## Begin Data section

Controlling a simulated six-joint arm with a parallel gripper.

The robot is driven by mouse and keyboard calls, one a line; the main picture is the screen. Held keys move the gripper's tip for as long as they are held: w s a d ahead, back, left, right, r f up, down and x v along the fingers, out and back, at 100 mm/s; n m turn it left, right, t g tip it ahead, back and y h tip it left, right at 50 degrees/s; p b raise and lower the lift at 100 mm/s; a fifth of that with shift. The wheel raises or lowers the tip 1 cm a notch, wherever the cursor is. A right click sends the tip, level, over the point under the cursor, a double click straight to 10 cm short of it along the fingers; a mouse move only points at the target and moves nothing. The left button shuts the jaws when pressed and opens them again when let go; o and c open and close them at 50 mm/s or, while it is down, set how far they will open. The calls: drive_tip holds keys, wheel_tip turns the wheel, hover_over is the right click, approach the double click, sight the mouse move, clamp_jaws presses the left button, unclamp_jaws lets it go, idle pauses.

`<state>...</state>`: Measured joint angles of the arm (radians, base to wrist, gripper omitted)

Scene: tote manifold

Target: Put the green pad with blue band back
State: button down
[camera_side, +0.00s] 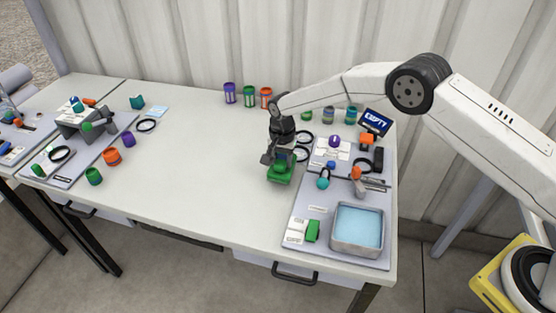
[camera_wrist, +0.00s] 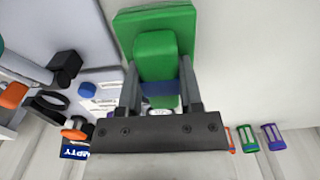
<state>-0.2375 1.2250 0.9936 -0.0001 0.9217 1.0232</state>
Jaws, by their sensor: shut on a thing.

## End Data section

#### [Aim of the task]
Starting at the line that contains "<state>-0.2375 1.2250 0.9936", print every line through the end of the listing, word for word. Leave out all the rest.

#### [Solution for this task]
<state>-0.2375 1.2250 0.9936 -0.0001 0.9217 1.0232</state>
Jaws, by their sensor: shut on a thing.

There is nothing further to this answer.